PROBLEM REQUIREMENTS
Copy each line below in which the string "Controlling" occurs.

RECORDS FOR PROCESSING
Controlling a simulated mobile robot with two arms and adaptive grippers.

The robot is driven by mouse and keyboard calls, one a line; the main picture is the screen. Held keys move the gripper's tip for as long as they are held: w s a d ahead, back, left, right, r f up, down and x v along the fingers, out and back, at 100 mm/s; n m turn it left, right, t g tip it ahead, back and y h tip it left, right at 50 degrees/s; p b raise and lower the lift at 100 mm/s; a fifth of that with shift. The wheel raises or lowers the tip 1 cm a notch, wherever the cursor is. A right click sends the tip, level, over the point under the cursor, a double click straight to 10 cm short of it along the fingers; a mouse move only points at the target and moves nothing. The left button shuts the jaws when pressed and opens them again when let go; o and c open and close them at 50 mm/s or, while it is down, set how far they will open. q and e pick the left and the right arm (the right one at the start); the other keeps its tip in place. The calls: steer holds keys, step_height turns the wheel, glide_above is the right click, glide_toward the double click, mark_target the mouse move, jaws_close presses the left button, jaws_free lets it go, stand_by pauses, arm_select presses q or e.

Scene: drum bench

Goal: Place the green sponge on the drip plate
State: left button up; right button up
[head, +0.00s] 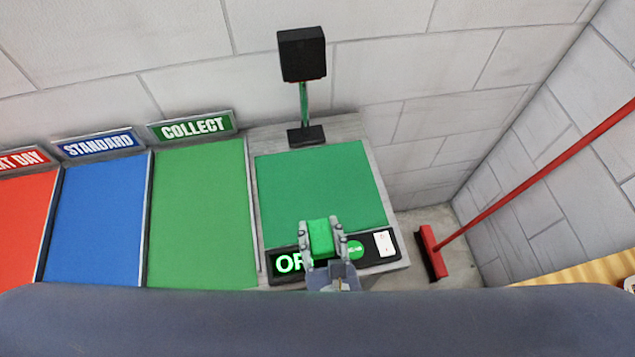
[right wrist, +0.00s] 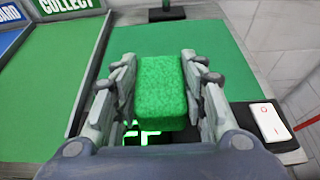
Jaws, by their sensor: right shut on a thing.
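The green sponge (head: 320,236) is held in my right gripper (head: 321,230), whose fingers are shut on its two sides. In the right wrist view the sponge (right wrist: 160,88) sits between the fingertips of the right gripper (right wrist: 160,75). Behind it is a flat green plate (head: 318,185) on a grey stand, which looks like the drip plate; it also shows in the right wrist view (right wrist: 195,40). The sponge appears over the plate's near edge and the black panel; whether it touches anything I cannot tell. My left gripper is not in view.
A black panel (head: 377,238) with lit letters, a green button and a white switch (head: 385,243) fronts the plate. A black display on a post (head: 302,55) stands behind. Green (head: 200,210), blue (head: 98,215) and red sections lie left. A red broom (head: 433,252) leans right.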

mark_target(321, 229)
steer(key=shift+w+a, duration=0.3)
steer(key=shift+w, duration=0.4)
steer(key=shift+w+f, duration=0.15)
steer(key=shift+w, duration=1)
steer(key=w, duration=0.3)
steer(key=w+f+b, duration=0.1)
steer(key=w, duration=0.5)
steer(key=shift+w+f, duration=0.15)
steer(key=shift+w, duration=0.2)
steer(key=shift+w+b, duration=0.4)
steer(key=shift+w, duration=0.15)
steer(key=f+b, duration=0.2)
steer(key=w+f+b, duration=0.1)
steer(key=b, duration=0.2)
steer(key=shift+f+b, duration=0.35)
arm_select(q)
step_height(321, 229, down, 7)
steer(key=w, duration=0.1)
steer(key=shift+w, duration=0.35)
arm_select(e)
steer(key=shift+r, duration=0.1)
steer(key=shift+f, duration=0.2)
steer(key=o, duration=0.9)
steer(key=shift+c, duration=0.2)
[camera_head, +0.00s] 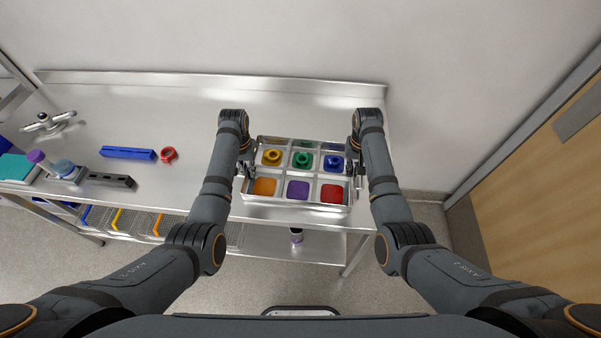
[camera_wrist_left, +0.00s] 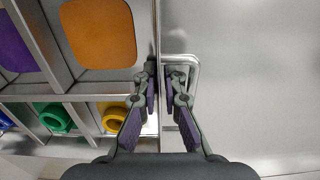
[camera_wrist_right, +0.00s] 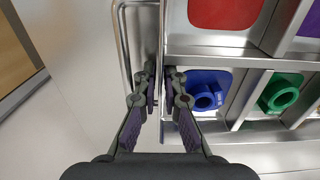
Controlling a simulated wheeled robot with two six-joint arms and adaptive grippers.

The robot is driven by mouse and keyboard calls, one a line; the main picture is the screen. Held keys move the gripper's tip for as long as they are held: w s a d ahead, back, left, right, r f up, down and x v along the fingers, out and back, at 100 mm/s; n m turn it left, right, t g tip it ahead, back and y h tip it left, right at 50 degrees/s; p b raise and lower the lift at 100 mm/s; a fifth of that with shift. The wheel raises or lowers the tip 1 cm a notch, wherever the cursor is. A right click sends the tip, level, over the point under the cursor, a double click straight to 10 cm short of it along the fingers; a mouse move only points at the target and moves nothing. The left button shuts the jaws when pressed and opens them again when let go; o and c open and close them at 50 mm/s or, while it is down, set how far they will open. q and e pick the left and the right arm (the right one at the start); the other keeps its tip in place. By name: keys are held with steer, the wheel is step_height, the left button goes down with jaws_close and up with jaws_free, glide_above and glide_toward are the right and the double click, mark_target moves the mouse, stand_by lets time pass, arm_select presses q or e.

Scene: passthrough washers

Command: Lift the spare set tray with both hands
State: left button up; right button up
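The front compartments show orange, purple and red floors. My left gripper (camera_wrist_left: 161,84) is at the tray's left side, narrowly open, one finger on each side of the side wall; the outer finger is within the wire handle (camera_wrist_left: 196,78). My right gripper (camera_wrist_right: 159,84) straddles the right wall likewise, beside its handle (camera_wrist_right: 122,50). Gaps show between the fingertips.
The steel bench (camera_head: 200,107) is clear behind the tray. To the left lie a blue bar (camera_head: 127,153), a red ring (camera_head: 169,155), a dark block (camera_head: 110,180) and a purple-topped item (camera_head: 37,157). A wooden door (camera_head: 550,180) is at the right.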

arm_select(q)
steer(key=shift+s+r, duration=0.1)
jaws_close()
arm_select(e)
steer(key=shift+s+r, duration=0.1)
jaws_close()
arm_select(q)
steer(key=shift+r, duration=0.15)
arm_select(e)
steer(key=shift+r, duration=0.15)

WRITTEN RESPONSE
Controlling a simulated mobile robot with two arms and adaptive grippers.
Controlling a simulated wheeled robot with two six-joint arms and adaptive grippers.

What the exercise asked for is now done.